Sejak Desember 1925,
pengorganisasian buruh di perkotaan semakin sulit. Kebanyakan serikat buruh
tidak berjalan dengan baik karena pemimpin-pemimpin mereka banyak yang berada
di penjara atau pengasingan. Para aktivis setempat umumnya kehilangan
pekerjaan, atau sangat khawatir bahwa mereka akan mengalaminya. Mereka kemudian
cenderung bekerja dengan tenang, dan dengan sendirinya menyampingkan kegiatan
organisasi. Sejumlah pemogokan tetap dilakukan, dan sifatnya lebih spontan,
karena ada persoalan-persoalan lokal, seperti upah yang tidak terbayar. Hal ini
dapat ditemui di pelabuhan, tempat percetakan, dan pabrik. Setelah
dikalahkannya pemogokan buruh di Surabaya di bulan Desember 1925, fase pertama
gerakan buruh di Indonesia berakhir. Serikat-serikat buruh tetap berdiri,
walaupun kehilangan banyak aktivisnya.
Pada tahun 1926 terjadi aksi-aksi
perlawanan di seluruh Jawa dan bagian Barat Sumatra. Aksi-aksi itu mendapat
dukungan terutama dari PKI dan organisasi-organisasi radikal lainnya.

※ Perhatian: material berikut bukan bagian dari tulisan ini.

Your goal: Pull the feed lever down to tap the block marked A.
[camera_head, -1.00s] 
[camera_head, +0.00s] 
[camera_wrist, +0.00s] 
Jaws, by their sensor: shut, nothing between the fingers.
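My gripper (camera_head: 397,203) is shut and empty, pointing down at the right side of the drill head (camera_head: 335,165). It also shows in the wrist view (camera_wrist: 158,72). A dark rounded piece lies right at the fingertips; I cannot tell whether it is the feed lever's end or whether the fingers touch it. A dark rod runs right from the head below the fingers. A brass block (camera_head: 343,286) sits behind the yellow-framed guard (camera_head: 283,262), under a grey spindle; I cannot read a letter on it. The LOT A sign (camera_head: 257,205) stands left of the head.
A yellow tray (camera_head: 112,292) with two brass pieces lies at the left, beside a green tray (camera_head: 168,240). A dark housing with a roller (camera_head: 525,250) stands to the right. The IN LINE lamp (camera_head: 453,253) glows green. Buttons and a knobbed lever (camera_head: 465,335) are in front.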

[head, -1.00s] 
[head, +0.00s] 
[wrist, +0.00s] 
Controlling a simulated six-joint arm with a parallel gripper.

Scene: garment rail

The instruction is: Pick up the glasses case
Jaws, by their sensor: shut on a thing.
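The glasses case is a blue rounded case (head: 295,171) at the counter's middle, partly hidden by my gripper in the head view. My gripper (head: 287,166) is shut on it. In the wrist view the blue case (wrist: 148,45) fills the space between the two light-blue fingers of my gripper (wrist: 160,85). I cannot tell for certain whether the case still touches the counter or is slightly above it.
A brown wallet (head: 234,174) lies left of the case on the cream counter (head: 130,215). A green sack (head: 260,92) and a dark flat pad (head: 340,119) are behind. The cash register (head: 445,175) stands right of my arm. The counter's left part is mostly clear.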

Pemerintah Hindia Belanda menumpas gerakan itu dengan kekerasan, dengan hasil
ratusan orang terbunuh, dan ribuan lainnya ditangkap dan dibuang ke luar Jawa.
Tempat pembuangan yang kemudian terkenal adalah Tanah Merah di Nieuw Guinea
(Irian Jaya pada masa sekarang). Keadaan tempat pembuangan tersebut amat buruk,
dan belum pernah dihuni manusia sebelumnya. Orang-orang buangan dipaksa membuat
sendiri tempat tinggal mereka di tengah hutan dan rawa. Penyakit yang paling
sering muncul adalah malaria hitam yang mematikan. Sejumlah tokoh pergerakan
seperti penyair aktivis Mas Marco Kartodikromo, Najoan dan Ali Archam meninggal
di tempat ini. Pemerintah Hindia Belanda menuduh bahwa gerakan itu didalangi
oleh orang-orang komunis dengan dukungan Komintern. Dengan tindakan pembuangan
ini, pemerintah Hindia Belanda telah berhasil menumpas pergerakan radikal di
Jawa dan menyingkirkan tokoh-tokohnya yang paling berpengaruh, sehingga tidak
dapat mengadakan kontak dengan mereka yang terus bergerak. Setelah peristiwa
1926 ini, organisasi seperti PVH tidak lagi terdengar, begitu pula dengan VSTP,
PFB dan lainnya.
Hilangnya tokoh-tokoh radikal itu
amat berpengaruh pada perkembangan gerakan buruh di Jawa. Tokoh gerakan buruh
yang masih bertahan tidak lagi dapat menggunakan cara-cara seperti sebelumnya,
karena sejak 1927 pemerintah Hindia Belanda melakukan tekanan terhadap
gerakan-gerakan radikal. Beberapa tokoh kritis di Belanda sendiri, menilai
tindakan negara Hindia Belanda sudah menjurus pada fasisme. Pada bulan Juli
1927, buruh kereta api mendirikan Perhimpoenan Beambte Spoor dan Tram (PBST)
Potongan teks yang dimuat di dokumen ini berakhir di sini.